INSTRUCTIONS FOR THE TASK ▸ Beneath this instruction is a block of data; output from it exactly the lines that run from the one containing "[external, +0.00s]" through the one containing "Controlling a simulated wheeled", inclusive.

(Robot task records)
+-------+

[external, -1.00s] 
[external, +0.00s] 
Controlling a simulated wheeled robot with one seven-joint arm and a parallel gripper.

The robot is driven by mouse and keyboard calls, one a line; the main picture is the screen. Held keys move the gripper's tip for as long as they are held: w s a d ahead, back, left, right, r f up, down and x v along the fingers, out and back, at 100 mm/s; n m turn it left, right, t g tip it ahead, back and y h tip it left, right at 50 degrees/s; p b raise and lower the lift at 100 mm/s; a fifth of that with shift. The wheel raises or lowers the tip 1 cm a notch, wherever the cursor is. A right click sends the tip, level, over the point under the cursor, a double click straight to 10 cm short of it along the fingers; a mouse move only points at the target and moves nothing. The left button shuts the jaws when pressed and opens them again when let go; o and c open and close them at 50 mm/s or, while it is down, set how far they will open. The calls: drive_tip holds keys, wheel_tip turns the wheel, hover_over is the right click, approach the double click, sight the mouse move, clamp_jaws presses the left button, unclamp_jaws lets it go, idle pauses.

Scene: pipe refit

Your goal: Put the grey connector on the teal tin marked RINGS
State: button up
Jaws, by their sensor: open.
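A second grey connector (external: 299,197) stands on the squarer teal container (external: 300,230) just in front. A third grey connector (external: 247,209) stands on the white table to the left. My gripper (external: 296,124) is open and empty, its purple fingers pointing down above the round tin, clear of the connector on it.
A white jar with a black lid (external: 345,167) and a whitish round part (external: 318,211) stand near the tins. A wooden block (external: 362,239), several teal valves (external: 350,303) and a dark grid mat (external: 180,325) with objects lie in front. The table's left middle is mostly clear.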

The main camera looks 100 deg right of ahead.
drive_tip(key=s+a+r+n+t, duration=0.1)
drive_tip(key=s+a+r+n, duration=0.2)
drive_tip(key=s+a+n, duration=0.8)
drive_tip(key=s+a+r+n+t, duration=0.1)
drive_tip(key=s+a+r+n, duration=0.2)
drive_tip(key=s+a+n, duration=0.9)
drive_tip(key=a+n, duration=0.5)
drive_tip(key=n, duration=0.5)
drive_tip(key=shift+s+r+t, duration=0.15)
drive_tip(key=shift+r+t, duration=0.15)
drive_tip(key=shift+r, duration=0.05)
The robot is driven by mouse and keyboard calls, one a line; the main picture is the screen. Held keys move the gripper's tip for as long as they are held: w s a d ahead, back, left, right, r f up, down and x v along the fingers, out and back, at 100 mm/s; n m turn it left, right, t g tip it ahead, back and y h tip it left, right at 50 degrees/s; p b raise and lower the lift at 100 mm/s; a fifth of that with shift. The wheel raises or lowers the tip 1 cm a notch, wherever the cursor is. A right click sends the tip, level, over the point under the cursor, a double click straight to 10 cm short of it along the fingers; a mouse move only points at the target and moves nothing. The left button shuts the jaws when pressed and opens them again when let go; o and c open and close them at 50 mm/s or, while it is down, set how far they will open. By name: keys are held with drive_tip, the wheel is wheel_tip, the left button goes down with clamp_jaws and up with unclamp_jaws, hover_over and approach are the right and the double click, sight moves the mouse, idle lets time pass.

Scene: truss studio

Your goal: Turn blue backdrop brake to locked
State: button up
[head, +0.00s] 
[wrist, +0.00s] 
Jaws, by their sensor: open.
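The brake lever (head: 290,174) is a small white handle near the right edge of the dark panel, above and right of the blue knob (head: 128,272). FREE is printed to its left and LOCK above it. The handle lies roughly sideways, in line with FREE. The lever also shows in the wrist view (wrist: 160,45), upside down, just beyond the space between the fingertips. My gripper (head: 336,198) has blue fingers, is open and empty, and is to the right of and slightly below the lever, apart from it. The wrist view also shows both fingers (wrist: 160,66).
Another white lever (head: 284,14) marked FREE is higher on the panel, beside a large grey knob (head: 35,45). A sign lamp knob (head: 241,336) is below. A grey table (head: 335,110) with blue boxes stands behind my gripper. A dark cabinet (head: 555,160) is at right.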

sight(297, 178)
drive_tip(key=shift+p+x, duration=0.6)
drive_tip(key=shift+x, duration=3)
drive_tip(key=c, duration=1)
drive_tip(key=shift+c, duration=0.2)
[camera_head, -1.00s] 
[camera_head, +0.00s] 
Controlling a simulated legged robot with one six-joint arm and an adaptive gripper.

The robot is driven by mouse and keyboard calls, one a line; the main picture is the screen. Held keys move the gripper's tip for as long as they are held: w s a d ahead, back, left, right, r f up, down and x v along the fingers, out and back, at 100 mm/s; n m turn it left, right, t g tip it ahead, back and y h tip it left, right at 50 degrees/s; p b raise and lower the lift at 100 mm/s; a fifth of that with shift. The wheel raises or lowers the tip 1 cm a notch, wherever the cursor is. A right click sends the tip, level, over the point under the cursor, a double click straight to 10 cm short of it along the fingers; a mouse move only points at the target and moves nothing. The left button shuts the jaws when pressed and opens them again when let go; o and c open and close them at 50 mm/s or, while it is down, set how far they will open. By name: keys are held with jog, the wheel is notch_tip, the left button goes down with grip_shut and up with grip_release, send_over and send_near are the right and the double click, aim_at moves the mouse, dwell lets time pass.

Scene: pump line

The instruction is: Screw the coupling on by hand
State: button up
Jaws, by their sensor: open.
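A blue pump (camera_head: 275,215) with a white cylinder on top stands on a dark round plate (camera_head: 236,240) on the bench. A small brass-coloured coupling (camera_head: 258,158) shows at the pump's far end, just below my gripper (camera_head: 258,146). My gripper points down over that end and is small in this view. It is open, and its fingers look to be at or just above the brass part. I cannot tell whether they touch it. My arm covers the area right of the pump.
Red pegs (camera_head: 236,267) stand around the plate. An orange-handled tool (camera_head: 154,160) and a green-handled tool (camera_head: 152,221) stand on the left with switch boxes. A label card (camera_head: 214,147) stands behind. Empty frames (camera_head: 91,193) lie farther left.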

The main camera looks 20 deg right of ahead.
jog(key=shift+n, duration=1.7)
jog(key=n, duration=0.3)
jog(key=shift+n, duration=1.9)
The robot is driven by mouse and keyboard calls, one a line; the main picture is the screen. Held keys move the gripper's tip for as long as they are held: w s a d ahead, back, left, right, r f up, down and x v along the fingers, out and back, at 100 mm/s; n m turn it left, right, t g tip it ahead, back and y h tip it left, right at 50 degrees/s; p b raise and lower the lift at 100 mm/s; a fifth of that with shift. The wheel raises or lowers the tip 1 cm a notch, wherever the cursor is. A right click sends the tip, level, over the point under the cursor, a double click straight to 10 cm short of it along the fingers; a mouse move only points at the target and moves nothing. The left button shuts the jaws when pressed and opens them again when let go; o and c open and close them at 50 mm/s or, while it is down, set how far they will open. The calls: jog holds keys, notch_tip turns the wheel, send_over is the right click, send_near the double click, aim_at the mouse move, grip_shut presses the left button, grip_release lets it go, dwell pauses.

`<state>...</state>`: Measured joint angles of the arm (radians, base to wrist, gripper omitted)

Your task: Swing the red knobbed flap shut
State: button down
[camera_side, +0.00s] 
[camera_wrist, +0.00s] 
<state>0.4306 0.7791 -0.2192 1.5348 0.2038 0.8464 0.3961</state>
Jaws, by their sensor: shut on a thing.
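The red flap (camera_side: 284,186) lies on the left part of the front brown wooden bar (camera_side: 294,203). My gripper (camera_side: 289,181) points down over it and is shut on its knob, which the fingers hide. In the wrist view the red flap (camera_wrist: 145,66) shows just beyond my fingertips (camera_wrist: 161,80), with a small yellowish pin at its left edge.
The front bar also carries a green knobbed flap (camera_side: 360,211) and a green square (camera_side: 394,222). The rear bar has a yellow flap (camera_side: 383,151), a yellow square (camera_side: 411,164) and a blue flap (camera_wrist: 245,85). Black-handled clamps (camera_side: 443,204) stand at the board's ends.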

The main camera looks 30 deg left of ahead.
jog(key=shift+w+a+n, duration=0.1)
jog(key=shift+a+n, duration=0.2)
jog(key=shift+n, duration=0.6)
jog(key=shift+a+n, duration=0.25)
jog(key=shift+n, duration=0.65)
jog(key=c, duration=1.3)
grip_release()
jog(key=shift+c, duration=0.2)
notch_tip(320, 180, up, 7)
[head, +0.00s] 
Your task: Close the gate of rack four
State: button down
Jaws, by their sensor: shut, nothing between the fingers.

+-------+

OUTPUT OF THE TASK ▸
[external, +0.00s] 
Controlling a simulated wheeled robot with one seven-joint arm and a parallel gripper.

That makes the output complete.